We must come together to fix the blunt spending cuts known as sequestration, once and for all. These indiscriminate, across-the-board cuts, which went into effect earlier this year, were intended to be so mutually disagreeable that they would force Congress to find agreement on a balanced package of deficit reduction measures. But that agreement was not reached in time. As independent economists and business leaders will tell you, these cuts have already slowed economic growth, just as the economy was getting traction. The nonpartisan Congressional Budget Office has estimated that by the third quarter of next year, sequestration will have reduced real gross domestic product by as much as 1.2 percent, which means as many as 1.6 million fewer American jobs.
In addition to tackling our budget challenges, Washington can take several actions to support economic growth.
Congress should pass comprehensive immigration reform.
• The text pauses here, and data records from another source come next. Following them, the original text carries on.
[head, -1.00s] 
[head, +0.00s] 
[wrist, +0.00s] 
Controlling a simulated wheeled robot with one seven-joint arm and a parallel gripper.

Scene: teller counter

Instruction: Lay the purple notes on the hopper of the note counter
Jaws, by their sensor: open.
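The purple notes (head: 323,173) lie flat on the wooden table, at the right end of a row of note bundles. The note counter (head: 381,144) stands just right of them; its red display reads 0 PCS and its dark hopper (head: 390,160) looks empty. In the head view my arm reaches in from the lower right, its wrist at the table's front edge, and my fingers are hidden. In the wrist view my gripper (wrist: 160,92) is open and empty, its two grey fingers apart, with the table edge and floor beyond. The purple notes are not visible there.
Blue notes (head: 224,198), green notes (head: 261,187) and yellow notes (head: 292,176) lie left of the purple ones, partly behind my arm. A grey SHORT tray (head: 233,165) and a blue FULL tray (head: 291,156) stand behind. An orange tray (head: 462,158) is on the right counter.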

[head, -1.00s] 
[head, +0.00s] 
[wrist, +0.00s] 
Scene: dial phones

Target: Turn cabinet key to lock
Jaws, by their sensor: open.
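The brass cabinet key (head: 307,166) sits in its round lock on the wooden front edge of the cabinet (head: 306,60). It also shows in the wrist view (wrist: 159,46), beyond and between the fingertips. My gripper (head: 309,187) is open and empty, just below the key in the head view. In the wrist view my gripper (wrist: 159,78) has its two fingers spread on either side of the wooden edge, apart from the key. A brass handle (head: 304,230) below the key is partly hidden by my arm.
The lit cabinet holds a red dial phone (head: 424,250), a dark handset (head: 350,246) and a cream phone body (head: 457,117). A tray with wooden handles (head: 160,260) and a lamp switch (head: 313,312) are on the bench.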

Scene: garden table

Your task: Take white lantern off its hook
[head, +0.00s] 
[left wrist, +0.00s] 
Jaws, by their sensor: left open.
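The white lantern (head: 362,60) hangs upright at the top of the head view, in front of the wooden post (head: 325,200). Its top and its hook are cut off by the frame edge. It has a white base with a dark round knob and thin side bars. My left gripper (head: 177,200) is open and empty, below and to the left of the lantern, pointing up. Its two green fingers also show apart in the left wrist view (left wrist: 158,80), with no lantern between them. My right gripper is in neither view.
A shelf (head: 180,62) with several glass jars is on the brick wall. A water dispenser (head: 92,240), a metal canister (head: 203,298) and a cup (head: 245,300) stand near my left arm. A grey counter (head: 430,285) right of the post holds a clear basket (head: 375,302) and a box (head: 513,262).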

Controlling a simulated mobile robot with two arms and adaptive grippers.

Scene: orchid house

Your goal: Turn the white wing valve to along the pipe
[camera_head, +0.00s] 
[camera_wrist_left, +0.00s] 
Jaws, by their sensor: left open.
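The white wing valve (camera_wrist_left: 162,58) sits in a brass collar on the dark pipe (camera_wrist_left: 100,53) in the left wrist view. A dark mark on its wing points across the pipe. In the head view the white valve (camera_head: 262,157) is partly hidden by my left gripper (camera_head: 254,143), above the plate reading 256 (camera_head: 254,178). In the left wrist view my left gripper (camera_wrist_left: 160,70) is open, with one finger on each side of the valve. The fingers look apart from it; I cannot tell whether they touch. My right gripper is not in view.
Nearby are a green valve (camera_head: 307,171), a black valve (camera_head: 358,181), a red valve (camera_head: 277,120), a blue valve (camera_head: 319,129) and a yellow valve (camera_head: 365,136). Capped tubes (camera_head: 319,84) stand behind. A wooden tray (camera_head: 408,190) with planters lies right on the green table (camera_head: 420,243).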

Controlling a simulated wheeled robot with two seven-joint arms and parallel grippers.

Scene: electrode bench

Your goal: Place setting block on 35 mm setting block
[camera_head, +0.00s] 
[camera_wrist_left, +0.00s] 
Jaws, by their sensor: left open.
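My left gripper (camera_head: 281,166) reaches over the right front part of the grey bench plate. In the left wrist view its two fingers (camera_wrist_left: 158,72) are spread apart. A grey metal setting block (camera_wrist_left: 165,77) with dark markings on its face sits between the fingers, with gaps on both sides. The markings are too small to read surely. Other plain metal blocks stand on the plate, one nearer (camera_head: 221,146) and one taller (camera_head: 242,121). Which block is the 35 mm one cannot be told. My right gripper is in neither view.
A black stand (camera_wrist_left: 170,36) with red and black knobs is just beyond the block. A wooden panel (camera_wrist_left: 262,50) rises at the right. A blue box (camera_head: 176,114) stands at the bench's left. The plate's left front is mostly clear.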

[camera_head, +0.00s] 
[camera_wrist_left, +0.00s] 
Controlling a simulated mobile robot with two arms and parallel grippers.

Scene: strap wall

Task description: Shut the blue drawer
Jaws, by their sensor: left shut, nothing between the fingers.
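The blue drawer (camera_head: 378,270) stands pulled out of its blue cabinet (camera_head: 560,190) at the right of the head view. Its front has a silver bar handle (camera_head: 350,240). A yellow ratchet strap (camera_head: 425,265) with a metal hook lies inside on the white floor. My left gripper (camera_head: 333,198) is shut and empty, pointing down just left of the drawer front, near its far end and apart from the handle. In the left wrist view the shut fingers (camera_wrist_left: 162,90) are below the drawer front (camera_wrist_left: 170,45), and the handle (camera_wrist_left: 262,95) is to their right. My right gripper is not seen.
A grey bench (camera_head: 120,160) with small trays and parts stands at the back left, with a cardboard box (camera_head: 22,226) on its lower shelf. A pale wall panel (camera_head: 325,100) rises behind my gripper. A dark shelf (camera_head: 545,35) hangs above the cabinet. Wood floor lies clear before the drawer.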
The bipartisan bill already passed by the Senate would strengthen our borders, provide a pathway to earned citizenship, and boost growth by more than a trillion dollars while reducing our deficits.
Another piece of bipartisan legislation that has passed the Senate, but not the House of Representatives, is the farm bill. Getting this bill signed into law is not only important for America's farmers and protecting America's most vulnerable children, it is important for our economy.
Finally, we need to come together soon to complete the bipartisan work that has already begun to reform our business tax code, modernize our housing finance system and renew trade promotion authority while repairing our deteriorating roads, highways and bridges.
As we move past the government shutdown and debt ceiling crisis, it is important to remember that the foundation of our democracy is the healthy competition of ideas. It is the lifeblood of our country.
But we must work across party and ideological lines for the good of the United States. I am once again hopeful that Democrats and Republicans can come together to accomplish meaningful things to help grow our economy. The truth is, the sensible center is not out of reach. We demonstrated that in recent days. And I believe we can demonstrate that again as we move forward.